Re: Signs of a failing Thermistor?
February 27, 2014 08:11PM
hi I'm not sure what you mean with the resistor being between the thermos tor and the hot end. I've connected them both to the RAMPS 1.4 board directly haven't soldered on any resistor, so unless the board comes with it pre soldered l wouldn't know.

As for glues I haven't used any anything has been soldered on, I don't know about the hotend heater it came attached to its cables.

And I have set my voltage supply to 13 Volts (I used to have it on 12 volts chwnyiy voltage had no effect on this phenomenon)
Re: Signs of a failing Thermistor?
February 28, 2014 01:40AM
Not an actual resistor. Some high-temp glues can act like a resistor if they are in contact with the metal leads of either the hot end heater or the thermistor.

Use a multimeter, and measure the resistance between one of the thermistor leads and one side of your hot end heating element (whether it's a resistor, nichrome wire or a heating cartridge). If that is >100Mohm, try measuring the other side of the thermistor.

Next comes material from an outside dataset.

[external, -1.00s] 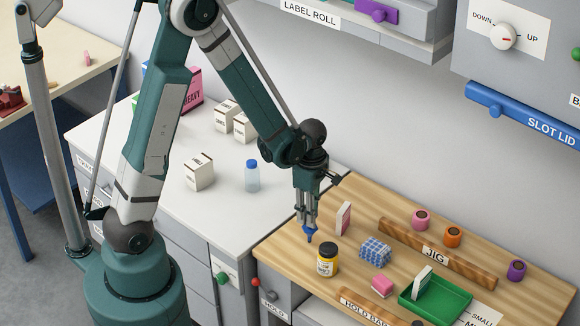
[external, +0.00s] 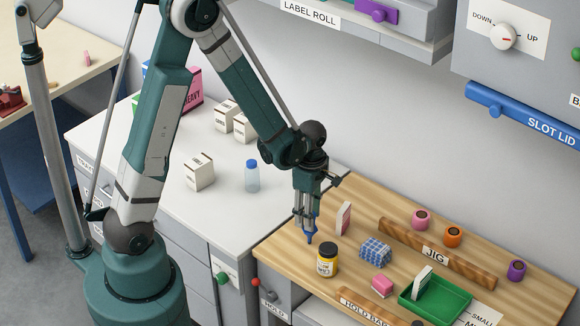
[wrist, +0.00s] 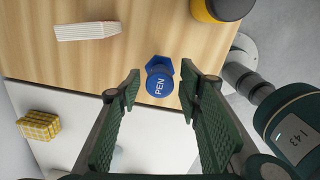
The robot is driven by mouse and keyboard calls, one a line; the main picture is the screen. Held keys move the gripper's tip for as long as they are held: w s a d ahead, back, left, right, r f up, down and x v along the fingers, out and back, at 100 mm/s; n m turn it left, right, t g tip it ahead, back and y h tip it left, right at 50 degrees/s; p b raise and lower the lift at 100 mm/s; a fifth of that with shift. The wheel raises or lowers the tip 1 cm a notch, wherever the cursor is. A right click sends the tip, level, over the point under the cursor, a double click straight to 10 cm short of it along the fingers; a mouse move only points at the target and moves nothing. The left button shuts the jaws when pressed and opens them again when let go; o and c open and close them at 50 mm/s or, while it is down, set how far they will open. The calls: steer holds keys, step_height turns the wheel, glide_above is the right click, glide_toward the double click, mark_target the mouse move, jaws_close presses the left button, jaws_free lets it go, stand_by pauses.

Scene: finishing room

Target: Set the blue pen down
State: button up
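The blue pen (external: 309,238) is upright, tip down, over the near left part of the wooden bench top (external: 277,246). Its tip is at or very close to the wood; I cannot tell whether it touches. In the wrist view its round top (wrist: 159,84) reads PEN, above a wider blue collar. My gripper (external: 307,226) is around the pen's upper part, pointing down. In the wrist view the fingers of my gripper (wrist: 160,88) stand apart, with a visible gap on each side of the pen.
A yellow jar with a black lid (external: 327,260) stands close to the right of the pen. A white and pink box (external: 344,217) is behind it. A blue checked block (external: 375,252), a green tray (external: 436,304) and the JIG bar (external: 436,253) lie farther right.

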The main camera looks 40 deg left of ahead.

If you have a link to the type of hot end you are using, I might be able to explain it better (using it as the example)?

Edited 1 time(s). Last edit at 02/28/2014 01:40AM by Cefiar.
Re: Signs of a failing Thermistor?
February 28, 2014 05:09AM

The hotend Im using is one purchased from 3dgadgets: Budaschnozzle 1.1
with a ceramic cartridge heater : ceramic heater

I measured the resistance in the following manner:
whilst powered down and disconnected from the power source:
Result = as low as 1.45 MOhms (although the value slowly decreased, and I tried this between both thermistor pins and both hot end power connections on the ramps board (so neg to neg, pos to pos, neg to pos, pos to neg))

when the power supply is connected this value drops to about 1000 Ohms

when connected and both hot end and heat bed engaged in heating the values drop (to about 1.40-1.20 MOhms) as it reaches the desired temp at which point it shuts of.